[SHORT EXERCISE]: Wherever "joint" appears in a line, copy that line.

[DATASET EXCERPT]:
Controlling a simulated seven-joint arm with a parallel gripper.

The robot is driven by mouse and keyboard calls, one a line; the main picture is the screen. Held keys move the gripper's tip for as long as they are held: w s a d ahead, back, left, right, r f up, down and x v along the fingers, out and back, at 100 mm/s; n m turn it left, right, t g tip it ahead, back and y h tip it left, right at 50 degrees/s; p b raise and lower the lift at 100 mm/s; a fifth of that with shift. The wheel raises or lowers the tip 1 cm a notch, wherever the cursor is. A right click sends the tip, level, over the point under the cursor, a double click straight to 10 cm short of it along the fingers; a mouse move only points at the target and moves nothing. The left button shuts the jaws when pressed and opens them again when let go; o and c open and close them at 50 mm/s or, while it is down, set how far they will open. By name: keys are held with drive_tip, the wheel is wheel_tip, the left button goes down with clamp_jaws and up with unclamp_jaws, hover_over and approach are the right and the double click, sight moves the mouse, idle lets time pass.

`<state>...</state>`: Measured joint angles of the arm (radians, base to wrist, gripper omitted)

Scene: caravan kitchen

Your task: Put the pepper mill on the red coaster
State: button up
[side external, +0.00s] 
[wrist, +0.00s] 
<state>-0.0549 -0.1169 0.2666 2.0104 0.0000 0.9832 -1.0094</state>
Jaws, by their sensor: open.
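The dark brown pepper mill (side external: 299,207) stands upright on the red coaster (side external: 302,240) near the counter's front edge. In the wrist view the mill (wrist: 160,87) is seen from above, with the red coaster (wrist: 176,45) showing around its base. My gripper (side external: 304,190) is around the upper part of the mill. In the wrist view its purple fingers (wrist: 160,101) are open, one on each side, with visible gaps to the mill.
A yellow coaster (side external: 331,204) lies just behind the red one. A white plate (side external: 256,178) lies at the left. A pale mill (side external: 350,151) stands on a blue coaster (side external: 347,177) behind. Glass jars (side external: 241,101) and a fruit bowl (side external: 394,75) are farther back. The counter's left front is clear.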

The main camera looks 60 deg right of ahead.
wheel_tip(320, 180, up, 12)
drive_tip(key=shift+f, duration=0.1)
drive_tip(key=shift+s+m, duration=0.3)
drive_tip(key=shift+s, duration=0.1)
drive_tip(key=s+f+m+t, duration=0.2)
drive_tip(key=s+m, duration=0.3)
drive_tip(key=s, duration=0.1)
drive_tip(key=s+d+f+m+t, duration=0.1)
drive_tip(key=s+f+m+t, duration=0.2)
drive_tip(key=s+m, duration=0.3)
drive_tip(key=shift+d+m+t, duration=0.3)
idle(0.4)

[EXERCISE RESPONSE]:
Controlling a simulated seven-joint arm with a parallel gripper.
`<state>...</state>`: Measured joint angles of the arm (radians, base to wrist, gripper omitted)

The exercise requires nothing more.